Paul Hague has this week been contemplating whether, after some 40 years in the market research industry, he can truly call himself a master in his chosen profession?
I used to work with a marketing trainer who introduced his session by saying “Most of the fundamentals of marketing I can teach you in three days – but it will take you a lifetime to master”.
I was reminded of this homily recently when I heard an interview with Malcolm Gladwell, the author of best selling management books Blink and Tipping Point. This academic and guru claimed that you must spend 10,000 hours honing your skills if you want to be a success at anything.
He backs up his theory by citing sports stars such as Boris Becker, Jonny Wilkinson, Tiger Woods and the Williams sisters, who have all become world-beaters because of the obsessive devotion they have shown to their game since childhood.
In his new book Outliers: The Story of Success, Gladwell says that if you examine the greatest athletes, entrepreneurs, musicians and scientists, you will notice they only emerged after spending at least three hours a day for ten years practicing.
He claims that the principle holds everywhere. You can’t become a grand chess master without your 10,000 hours of homework; you need to start playing the piano at 4 if you want to début in Carnegie Hall at 15, and so on.

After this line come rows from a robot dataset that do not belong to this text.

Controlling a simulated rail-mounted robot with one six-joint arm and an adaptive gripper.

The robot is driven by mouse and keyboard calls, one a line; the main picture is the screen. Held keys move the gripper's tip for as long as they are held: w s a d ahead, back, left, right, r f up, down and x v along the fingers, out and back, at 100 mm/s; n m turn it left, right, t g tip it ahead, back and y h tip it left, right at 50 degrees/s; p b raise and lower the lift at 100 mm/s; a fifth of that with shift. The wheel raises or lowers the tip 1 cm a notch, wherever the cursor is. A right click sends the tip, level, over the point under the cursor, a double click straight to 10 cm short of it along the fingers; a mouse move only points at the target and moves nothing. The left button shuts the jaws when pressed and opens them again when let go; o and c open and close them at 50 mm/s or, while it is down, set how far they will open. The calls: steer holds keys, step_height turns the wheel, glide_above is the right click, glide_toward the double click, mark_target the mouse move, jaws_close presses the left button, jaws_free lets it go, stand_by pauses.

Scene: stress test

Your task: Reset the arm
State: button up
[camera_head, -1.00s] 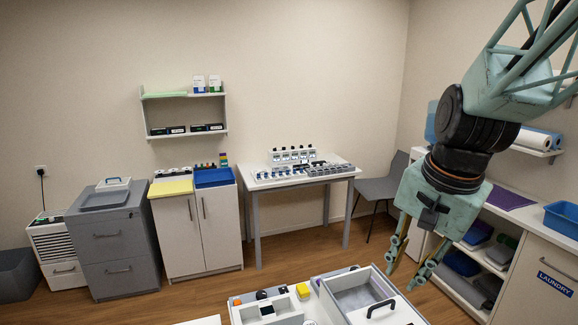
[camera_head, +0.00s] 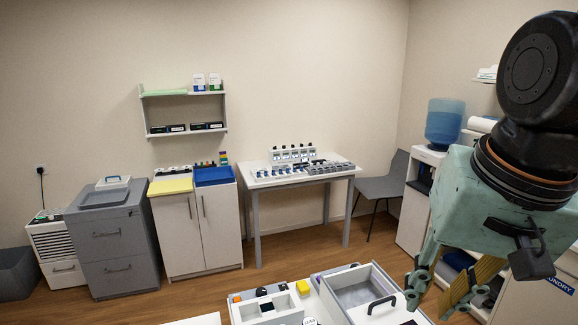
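My gripper (camera_head: 440,293) hangs from my teal and black arm at the right of the head view. Its fingers point down and to the left, and they are spread apart with a gap between them. I see nothing held between the fingers. The gripper covers part of the shelving and the laundry unit behind it.
A white station with an open grey bin (camera_head: 362,288) stands at the bottom centre, close left of my fingers. A table with small devices (camera_head: 262,182), a grey chair (camera_head: 383,190) and a water dispenser (camera_head: 443,125) stand behind. Open wooden floor (camera_head: 285,250) lies before the table.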

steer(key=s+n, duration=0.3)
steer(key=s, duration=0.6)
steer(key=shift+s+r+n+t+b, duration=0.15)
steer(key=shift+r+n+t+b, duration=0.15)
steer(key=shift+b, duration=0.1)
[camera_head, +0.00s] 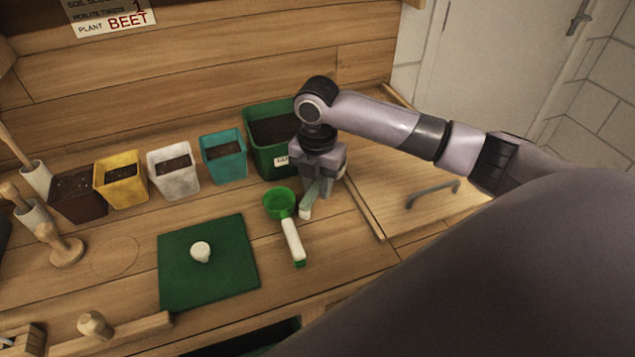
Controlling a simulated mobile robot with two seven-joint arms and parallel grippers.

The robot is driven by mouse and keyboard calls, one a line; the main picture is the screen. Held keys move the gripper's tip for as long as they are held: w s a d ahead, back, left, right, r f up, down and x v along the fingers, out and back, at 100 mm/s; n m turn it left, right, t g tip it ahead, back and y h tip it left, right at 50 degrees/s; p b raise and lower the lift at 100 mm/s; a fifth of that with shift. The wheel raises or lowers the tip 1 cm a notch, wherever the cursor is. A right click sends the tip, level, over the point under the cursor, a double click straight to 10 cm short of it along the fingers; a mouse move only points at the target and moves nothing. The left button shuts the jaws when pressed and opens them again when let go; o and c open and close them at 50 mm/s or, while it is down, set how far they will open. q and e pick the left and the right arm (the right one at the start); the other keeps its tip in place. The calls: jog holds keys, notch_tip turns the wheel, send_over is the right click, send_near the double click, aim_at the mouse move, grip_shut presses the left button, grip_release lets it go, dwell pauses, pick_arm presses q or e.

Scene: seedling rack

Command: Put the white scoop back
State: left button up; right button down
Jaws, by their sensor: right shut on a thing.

Of course, innate ability, work ethic, the age you start to learn and a good dose of luck all play a role, but it is the repetitive practicing of the craft that gives you mastery.
This got me thinking about market research and how long it takes to master our craft. There are no formal apprenticeships in this job, most people fall into it and if they like it they stay, sometimes for only a few years before moving on, usually into some broader field of marketing. Assuming that there are 200 working days in the year and we have our heads down grafting for seven hours each of those days, this means there are 1,400 working hours in a year so we should reach mastery of our craft in around seven years by applying the 10,000 hour rule.
Of course, every hour of every day is not spent on pure market research. In this job we spend a good deal of time solving logistical problems. However, Gladwell has a point; it probably does take us around seven years before we have seen a wide variety of different market research problems and become good at solving them.
And where does that leave someone like me? With 40 years spent on the front line of market research, all of them at a frenetic pace, managing and doing the work, it ought to mean that I am the Yehudi Menuhin of the business. I have done my 10,000 hours five or six times over.
The trouble is, it doesn’t feel like it. Every job seems more and more challenging. This is no bad thing – in fact, it is this adrenalin rush you get from the job that has kept me interested over the years. Certainly past experiences are helpful in giving us hints and wrinkles that we can use, but there is nearly always a new learning in every job – something that you hadn’t anticipated or that surprises you. And whereas for a footballer the goalposts always do remain 24 feet apart, in market research they are always changing. More emerging countries to research, more new techniques to apply, more to learn about e-research, another new software programme to master. So, buckle down Paul, you are not there yet – there are still 9,999 hours to go. Phew!